◆ Work instructions: Show all lines from the data that include the word "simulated".

◆ Data provided:
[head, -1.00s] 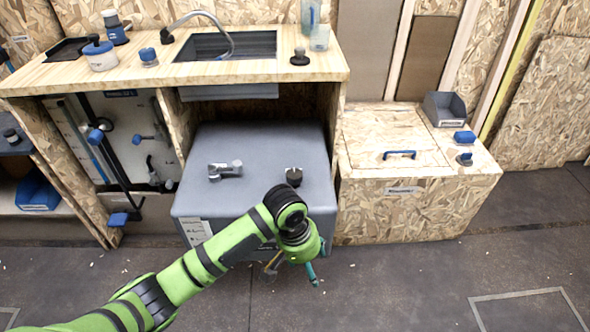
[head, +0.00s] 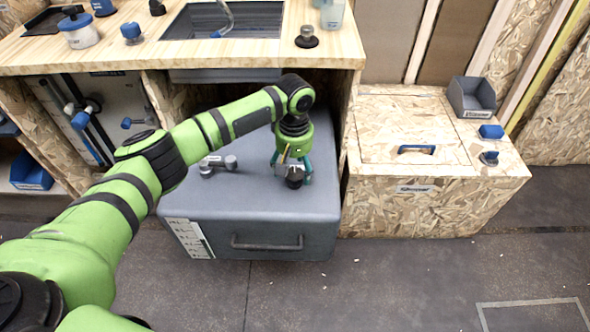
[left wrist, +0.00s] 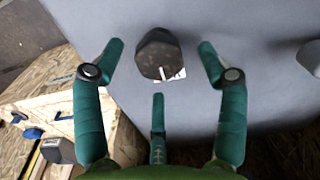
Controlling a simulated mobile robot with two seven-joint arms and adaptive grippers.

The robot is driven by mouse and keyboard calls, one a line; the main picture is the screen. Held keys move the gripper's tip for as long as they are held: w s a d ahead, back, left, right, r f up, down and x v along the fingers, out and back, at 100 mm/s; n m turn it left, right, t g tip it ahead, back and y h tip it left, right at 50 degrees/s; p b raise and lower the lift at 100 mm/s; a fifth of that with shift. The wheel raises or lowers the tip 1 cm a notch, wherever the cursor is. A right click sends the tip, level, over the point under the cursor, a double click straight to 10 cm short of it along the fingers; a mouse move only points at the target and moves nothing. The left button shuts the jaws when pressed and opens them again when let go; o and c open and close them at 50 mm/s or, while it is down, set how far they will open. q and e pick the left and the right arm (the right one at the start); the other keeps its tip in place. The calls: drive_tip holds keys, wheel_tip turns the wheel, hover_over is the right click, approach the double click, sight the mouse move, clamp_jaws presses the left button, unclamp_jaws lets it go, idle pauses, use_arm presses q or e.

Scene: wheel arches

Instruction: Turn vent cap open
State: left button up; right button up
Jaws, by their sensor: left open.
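The vent cap is a dark knob on top of the grey tank; it shows in the head view (head: 294,178) and in the left wrist view (left wrist: 158,54). A light pointer mark and a small white label show at its edge in the left wrist view. My left gripper (head: 292,172) is right above the cap, pointing down. In the left wrist view its green fingers (left wrist: 157,75) are spread around the cap and appear apart from it. The grey tank (head: 230,225) stands under the counter. My right gripper is not in view.
A grey valve fitting (head: 218,165) sits on the tank left of the cap. The wooden counter (head: 190,55) with a sink overhangs behind. A chipboard box (head: 420,210) stands close on the right. The floor in front is clear.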

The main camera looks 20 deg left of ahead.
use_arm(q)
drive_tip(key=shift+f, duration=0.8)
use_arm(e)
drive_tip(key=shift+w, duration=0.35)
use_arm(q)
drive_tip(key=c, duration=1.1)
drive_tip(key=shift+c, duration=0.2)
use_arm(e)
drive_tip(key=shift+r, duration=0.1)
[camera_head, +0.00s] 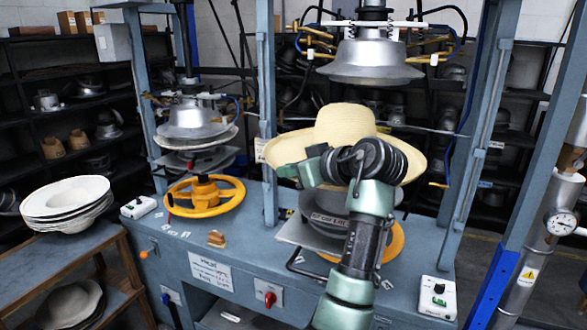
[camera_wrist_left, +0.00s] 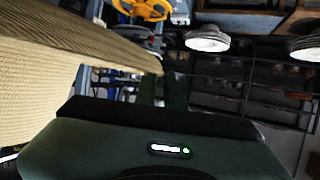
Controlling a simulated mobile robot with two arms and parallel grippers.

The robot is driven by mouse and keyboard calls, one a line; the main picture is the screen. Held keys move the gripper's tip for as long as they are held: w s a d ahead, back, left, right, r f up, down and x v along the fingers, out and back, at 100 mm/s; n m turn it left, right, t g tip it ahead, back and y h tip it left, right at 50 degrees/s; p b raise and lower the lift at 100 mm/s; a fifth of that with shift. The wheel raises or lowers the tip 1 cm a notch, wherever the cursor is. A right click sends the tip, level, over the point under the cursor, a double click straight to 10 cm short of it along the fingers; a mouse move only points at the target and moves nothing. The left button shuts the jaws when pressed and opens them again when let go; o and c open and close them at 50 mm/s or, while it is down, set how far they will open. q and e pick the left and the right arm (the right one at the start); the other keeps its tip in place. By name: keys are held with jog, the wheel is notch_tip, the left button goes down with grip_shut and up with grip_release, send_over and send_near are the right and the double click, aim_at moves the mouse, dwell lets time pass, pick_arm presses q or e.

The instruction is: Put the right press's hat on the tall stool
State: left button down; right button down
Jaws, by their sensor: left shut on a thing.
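A straw-coloured wide-brimmed hat (camera_head: 340,122) is at the right press, below its silver upper die (camera_head: 370,62) and above the dark lower plate (camera_head: 318,212). My left gripper (camera_head: 297,168) is shut on the hat's brim at its front edge, and my arm hides part of the brim. In the left wrist view the hat (camera_wrist_left: 70,70) fills the left side as a large woven surface. The underside of the hat is hidden, so I cannot tell whether it touches the press. I cannot make out the tall stool in either view. My right gripper is not in view.
The left press has a silver die (camera_head: 190,122) and a yellow handwheel (camera_head: 204,195). A stack of white hats (camera_head: 66,203) lies on a wooden bench (camera_head: 75,258) at left. Blue press posts (camera_head: 266,110) flank the hat. A metal pipe with a gauge (camera_head: 560,222) stands at right.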

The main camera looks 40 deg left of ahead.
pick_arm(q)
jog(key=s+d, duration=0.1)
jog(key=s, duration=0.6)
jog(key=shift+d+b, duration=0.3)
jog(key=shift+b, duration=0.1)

◆ Exercise answer:
Controlling a simulated mobile robot with two seven-joint arms and adaptive grippers.
Controlling a simulated mobile robot with two arms and parallel grippers.

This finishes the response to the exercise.